— By a coincidence a reader who saw the picture of a vintage Chevrolet tourer with which we illustrated “Motoring As It Was” in the June issue and, as he is an accountant, remembered its Reg No NT 74, saw the same car being worked on as late as June 1957, when he was walking along the tow-path near Windsor. So is the car still about, one wonders? Mr C. Wood Penn of Northampton is anxious to trace the Riley 9 tourer, Reg No NJ 3330, which his father, Cecil Thomas Wood Penn and R. S. Winslade drove in the 1935 RAC Rally, covering the 1,031-mile Leamington-Eastbourne route without any penalties, in 39 hr 39 min, the same year, incidentally, as my 1922 8 hp Talbot-Darracq also managed the road-section without loss of marks, driven by Ivan Hill. Letters can be forwarded and if anyone knows the whereabouts of Mr Winslade our correspondent would like to know. Incidentally again, he wonders if a run might be held next year over all or part of the Rally route, on its 50th anniversary, as he has the necessary documents detailing the event.

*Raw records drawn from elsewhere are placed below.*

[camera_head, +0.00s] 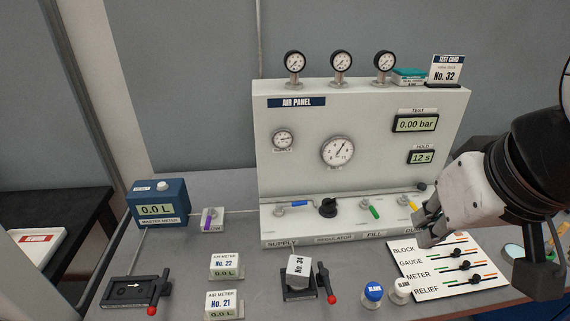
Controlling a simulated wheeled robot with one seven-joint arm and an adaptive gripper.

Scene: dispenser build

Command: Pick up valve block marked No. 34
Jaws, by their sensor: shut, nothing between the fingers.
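The valve block marked No. 34 (298,268) is a small light-grey block. It sits on a dark clamp fixture (300,293) with a red-tipped lever, at the front centre of the bench. My gripper (427,226) is at the right, above the upper left part of the white slider board. It is shut and empty, well to the right of the block and apart from it.
The air panel (308,130) stands behind, with gauges and a valve ledge. A test card reading No. 32 (446,70) stands on top. Air meters No. 22 (225,265) and No. 21 (222,303) are left of the block. Blue (374,291) and white (400,289) caps stand right.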

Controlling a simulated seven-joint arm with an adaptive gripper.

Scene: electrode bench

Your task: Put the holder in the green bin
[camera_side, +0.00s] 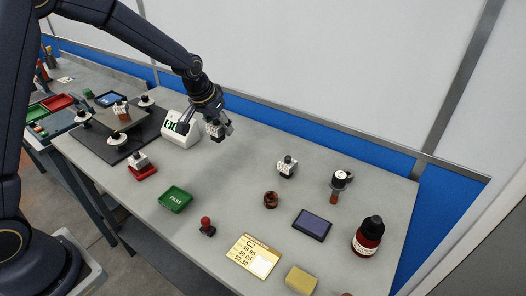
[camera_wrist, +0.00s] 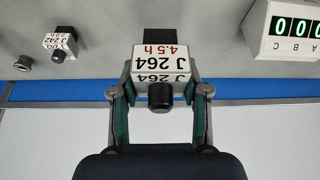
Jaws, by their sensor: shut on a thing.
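My gripper (camera_side: 217,122) is shut on a white block-shaped holder (camera_side: 215,131) with a black knob. It holds it in the air above the bench, beside the white meter. In the wrist view the held holder (camera_wrist: 160,67) shows the labels "J 264" and "4.5 h" upside down, between the two fingers (camera_wrist: 160,105). The green bin (camera_side: 175,199), a shallow tray marked "PASS", sits on the bench below and to the left of my gripper in the side view. It looks empty.
The white meter (camera_side: 180,130) stands just left of my gripper. A red tray (camera_side: 143,173) with another holder (camera_side: 138,160) sits left of the green bin. Another holder (camera_side: 287,167) stands to the right. A red stamp (camera_side: 206,227) stands near the green bin. The bench between is clear.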

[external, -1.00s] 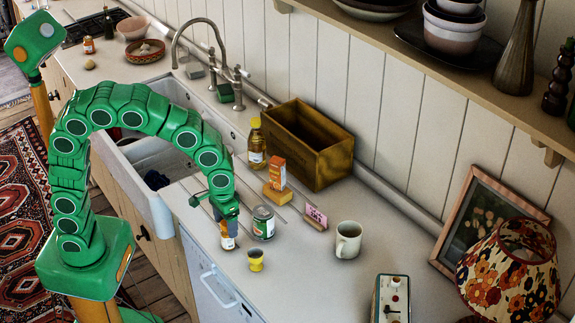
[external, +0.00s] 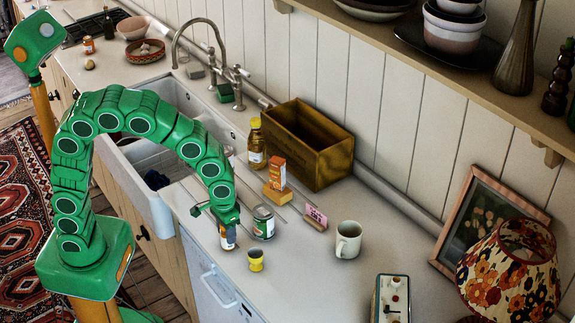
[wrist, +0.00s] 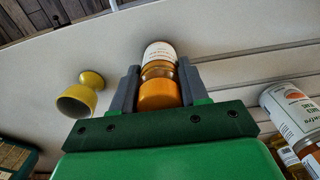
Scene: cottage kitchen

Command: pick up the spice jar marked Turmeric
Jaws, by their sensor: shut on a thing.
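A small spice jar (external: 228,239) with an orange lid and a pale label stands at the counter's front edge, mostly under my gripper (external: 227,226) in the external view. In the wrist view the jar (wrist: 158,92) lies between the two grey fingers of my gripper (wrist: 159,80), which are shut on its lid end. The writing on its label is too small to read, so I cannot tell whether it says Turmeric. I cannot see clear space under the jar. Another small jar (external: 89,46) stands far off at the upper left, its label unreadable.
A tin can (external: 263,222) stands close to the right of the jar. A yellow egg cup (external: 256,261) is in front.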

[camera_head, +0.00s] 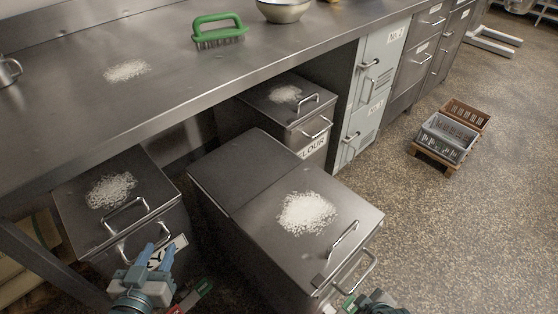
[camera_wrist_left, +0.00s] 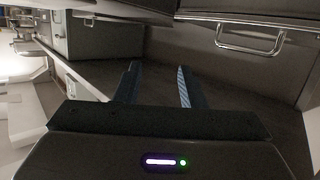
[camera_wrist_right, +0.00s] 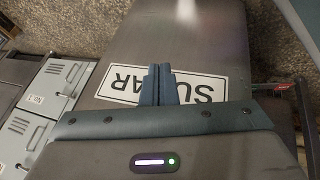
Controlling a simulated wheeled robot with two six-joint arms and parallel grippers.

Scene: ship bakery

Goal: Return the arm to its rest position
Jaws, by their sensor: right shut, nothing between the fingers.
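My left gripper (camera_head: 161,256) is at the lower left of the head view, in front of the left steel bin. In the left wrist view my left gripper (camera_wrist_left: 157,85) has its two blue fingers apart, with nothing between them. My right gripper (camera_wrist_right: 157,85) has its fingers together and empty, in front of a bin face with a SUGAR label (camera_wrist_right: 200,88). In the head view only part of my right arm (camera_head: 375,304) shows at the bottom edge, below the handle of the middle bin (camera_head: 240,177).
The left bin (camera_head: 75,205), the middle bin and the flour bin (camera_head: 270,112) have white powder on their lids. A steel counter (camera_head: 150,100) carries a green brush (camera_head: 219,24) and a bowl (camera_head: 284,10). A crate (camera_head: 449,137) stands on the open floor at right.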

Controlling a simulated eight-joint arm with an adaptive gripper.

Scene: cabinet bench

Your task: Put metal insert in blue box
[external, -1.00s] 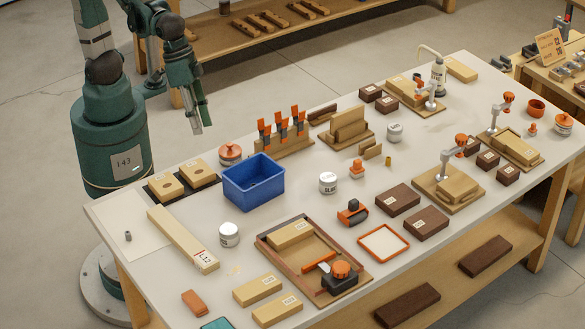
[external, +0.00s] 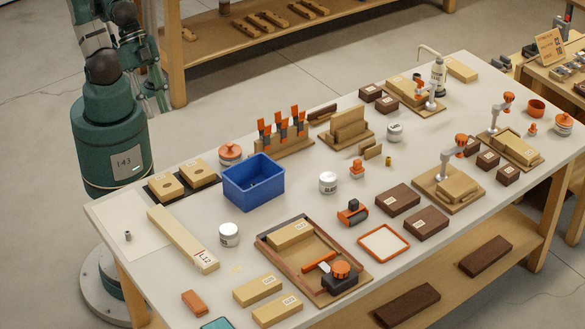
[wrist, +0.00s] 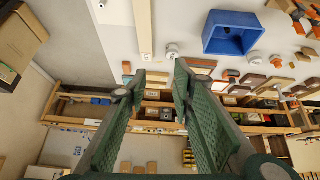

Another reader is trying to discover more about a Withers car made by his grandfather, Alfred Withers, who had a garage in the Edgware Road about this time, the cars seemingly having been made from 1906 to 1918, when the firm went bankrupt. Not quite in the spirit of this pre-1940 column, it is nevertheless intriguing to learn that when a Wensleydale shed was sorted out recently a prototype Curlew car came to light, after having been used as a hen-roost. It seems that it was conceived in 1947 as an economy car, to be made at Newton Aycliffe, but when the clutch proved inadequate to the power of the two-stroke, twin-cylinder engine after only 25 miles, the project, said to have cost over £10,000 and to have involved those who had a part in the design of the Spitfire fighter, was scrapped. A reader has sent us a postcard depicting Canadian and American journalists arriving at the Victoria Hotel, Sidmouth, in 1910, for some purpose unspecified, in at least six cars, of which Wolseley-Siddeleys seem to predominate. A later motor-scene, from “An Oxford University Chest” by John Betjeman, shows 1930s cars like a Morris Minor, a Daimler, what may be a large Darracq saloon, an Austin, and London type Austin taxis, the latter obviously consecutively registered, those shown being BFC I, BFC 9 and BFC 22.
Something else for historians to sort out — in “Old Worthing As I Remember It” by Jack Watts (Sharp Bros, 1982) the author says a Mr Wade opened a cycle shop in Chaple Road, Worthing, and later he “built one of England’s first petrol-driven motor cars”, becoming a well-known garage owner. However, a picture of the alleged pioneer vehicle, which looks like a De Dion Bouton with tonneau body, is dated 1906, which ruins the story! Another reader sends us the accompanying picture of a special that he thinks was associated pre-war with a person who gave the RA lectures at the School of Engineering & Navigation at Gloucester in the first years of WW2 and who may have been in the Inn of Courts Regiment. Can anyone identify it? — W.B.